■ PROBLEM
Only the lines from the one containing "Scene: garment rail" through the final line of the material below should be output, exactly as they stand.

********

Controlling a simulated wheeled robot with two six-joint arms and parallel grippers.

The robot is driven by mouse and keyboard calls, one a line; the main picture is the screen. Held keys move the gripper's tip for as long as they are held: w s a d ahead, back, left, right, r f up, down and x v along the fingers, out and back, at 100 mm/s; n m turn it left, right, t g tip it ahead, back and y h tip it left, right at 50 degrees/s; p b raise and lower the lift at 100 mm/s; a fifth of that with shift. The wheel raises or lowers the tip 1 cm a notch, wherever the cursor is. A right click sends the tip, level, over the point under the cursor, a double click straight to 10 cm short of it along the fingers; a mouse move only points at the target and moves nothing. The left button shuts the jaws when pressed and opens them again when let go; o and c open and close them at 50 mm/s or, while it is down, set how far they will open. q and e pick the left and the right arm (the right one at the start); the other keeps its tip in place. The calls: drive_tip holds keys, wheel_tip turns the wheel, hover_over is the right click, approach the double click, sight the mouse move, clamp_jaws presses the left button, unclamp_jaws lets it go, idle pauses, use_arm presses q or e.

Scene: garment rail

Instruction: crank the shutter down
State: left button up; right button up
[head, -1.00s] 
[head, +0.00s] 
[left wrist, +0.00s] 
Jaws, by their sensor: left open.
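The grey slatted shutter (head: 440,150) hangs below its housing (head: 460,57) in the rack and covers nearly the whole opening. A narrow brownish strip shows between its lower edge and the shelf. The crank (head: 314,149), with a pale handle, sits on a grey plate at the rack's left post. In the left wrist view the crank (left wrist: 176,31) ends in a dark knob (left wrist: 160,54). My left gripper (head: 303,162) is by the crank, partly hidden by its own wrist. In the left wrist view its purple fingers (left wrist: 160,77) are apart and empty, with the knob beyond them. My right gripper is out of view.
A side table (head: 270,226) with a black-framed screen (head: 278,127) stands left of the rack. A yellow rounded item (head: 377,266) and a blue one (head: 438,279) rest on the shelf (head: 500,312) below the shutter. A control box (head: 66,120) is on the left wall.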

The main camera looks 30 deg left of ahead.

********

■ SOLUTION
Scene: garment rail

Instruction: crank the shutter down
State: left button up; right button up
[head, -1.00s] 
[head, +0.00s] 
[left wrist, +0.00s] 
Jaws, by their sensor: left open.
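The grey slatted shutter (head: 440,150) hangs below its housing (head: 460,57) in the rack and covers nearly the whole opening. A narrow brownish strip shows between its lower edge and the shelf. The crank (head: 314,149), with a pale handle, sits on a grey plate at the rack's left post. In the left wrist view the crank (left wrist: 176,31) ends in a dark knob (left wrist: 160,54). My left gripper (head: 303,162) is by the crank, partly hidden by its own wrist. In the left wrist view its purple fingers (left wrist: 160,77) are apart and empty, with the knob beyond them. My right gripper is out of view.
A side table (head: 270,226) with a black-framed screen (head: 278,127) stands left of the rack. A yellow rounded item (head: 377,266) and a blue one (head: 438,279) rest on the shelf (head: 500,312) below the shutter. A control box (head: 66,120) is on the left wall.

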The main camera looks 30 deg left of ahead.

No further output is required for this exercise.